--- Begin ---

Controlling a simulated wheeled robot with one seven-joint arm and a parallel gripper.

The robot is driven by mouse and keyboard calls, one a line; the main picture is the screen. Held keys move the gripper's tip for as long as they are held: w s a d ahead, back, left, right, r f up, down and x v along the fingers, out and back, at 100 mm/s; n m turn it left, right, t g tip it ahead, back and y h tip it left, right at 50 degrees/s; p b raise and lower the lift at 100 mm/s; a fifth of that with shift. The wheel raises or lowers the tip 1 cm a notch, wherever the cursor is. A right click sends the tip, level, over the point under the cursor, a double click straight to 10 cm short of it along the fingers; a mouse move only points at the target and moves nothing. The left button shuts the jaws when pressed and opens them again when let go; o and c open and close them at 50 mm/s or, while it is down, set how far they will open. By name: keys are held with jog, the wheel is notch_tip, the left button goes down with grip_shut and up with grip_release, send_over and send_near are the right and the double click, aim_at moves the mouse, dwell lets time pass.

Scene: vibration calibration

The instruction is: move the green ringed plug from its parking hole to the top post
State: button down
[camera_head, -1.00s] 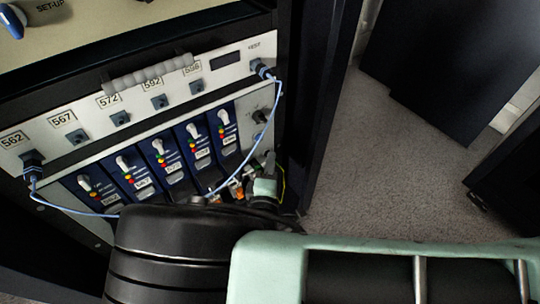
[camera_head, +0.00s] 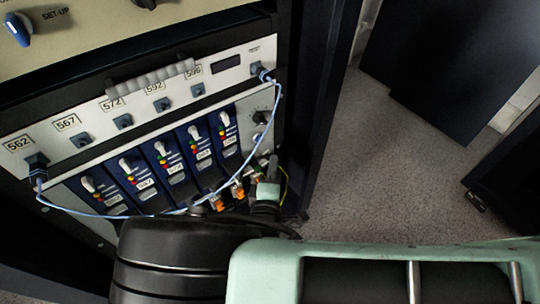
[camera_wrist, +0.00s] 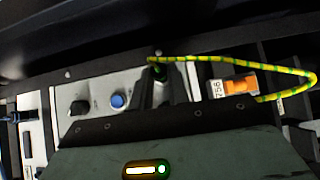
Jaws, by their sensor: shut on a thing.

--- End ---

Set problem: Pictures are left out; print exactly the lines from the one holding "[camera_wrist, +0.00s]" through the last line of the listing above, both included.

Response to the exercise:
[camera_wrist, +0.00s] 
Jaws, by their sensor: shut on a thing.

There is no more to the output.